That’s not the end of the story, however. In 1948, when my father was already on his way to America and we were starving back in Belgrade, we used to barter our possessions for food. You could get a chicken for a good pair of men’s shoes. Our clocks, silverware, crystal vases, and fancy china were exchanged for bacon, lard, sausages, and such things. Once an old gypsy man wanted my father’s top hat. It didn’t even fit him. With that hat way down over his eyes, he handed over a live duck.

A few weeks later his brother came to see us. He looked prosperous. Gold teeth in front, two wristwatches, one on each hand. The other brother, it seems, had noticed a tuxedo we had. It was true. We let these people walk from room to room appraising the merchandise. They made themselves at home, opening drawers, peeking into closets. They knew we wouldn’t object. We were very hungry.

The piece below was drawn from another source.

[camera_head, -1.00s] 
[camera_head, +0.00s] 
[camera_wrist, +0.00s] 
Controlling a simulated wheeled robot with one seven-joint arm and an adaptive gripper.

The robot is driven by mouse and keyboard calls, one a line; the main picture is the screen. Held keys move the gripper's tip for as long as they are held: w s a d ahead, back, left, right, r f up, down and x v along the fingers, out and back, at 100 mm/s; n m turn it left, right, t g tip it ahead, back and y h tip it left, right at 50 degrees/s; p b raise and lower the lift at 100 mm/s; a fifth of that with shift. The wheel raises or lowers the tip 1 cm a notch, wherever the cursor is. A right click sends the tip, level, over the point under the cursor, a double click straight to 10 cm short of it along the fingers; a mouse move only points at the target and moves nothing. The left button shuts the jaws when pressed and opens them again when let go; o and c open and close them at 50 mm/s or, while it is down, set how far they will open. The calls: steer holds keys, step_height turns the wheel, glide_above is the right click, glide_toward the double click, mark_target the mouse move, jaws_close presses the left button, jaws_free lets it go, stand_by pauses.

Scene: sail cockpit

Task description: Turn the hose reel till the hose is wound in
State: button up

Anyway, my mother brought out the 1926 tuxedo. We could see immediately the man was in love with it. He offered us first one, then two chickens for it. For some reason my mother got stubborn. The holidays were coming. She wanted a suckling pig. The gypsy got angry, or pretended to. A pig was too much. My mother, however, wouldn’t give in. When she set her mind to it, she could really haggle. Years later in Dover, New Hampshire, I watched her drive a furniture salesman nuts. He offered to give her the couch for free just to get rid of her.

The gypsy was tougher. He marched out. Then, a few days later, he came back to take another look. He stood looking at the tux my mother had in the meantime brushed off. He looked and we looked. Finally, he let out a big sigh like a man making a difficult and irreversible decision. We got the pig the next day. It was alive and looked just like the one in the picture.

____________

Written in 1986 as an introduction to the issue of Ploughshares magazine which I edited.

READING PHILOSOPHY AT NIGHT

It is night again around me; I feel as though there had been lightning—for a brief span of time I was entirely in my element and in my light.

—NIETZSCHE

The mind loves the unknown. It loves images whose meaning is unknown, since the meaning of the mind itself is unknown.

—MAGRITTE

I wore Buster Keaton’s expression of exaggerated calm. I could have been sitting on the edge of a cliff with my back to the abyss trying to look normal.

Now I read philosophy in the morning. When I was younger and lived in the city it was always at night. That’s how you ruined your eyes, my mother keeps saying. I sat and read late into the night. The quieter it got, the more clearheaded I became—or so it seemed to me. In a sparsely furnished room above an Italian grocery, I would be struggling with some intricate philosophical argument that promised a magnificent insight at its conclusion. I could sense it with my whole being. I couldn’t put the book away, and it was getting really late. I had to be at work in the morning. Even had I tried to sleep, my head would have been full of Kant or Hegel. So, I wouldn’t sleep. At some point I’d make that decision. I’d be sitting there with the open book, my face reflected dimly in the dark windowpane, the great city all around me grown quiet. I was watching myself watch myself. A very strange experience.

The first time it happened I was twenty. It was six o’clock in the morning. It was winter. It was dark and very cold. I was in Chicago riding the El to work seated between two heavily bundled-up old women. The train was overheated, but each time the door opened at one of the elevated platforms, a blast of cold air would send shivers through us. The lights, too, kept flickering. As the train changed tracks, the lights would go out for a moment and I would stop reading the history of philosophy I had borrowed from the library the previous day. Why is there something rather than nothing? the book asked, quoting Parmenides. It was as if my eyes were opened. I could not stop looking at my fellow passengers. How incredible, I thought, all of us being here, existing.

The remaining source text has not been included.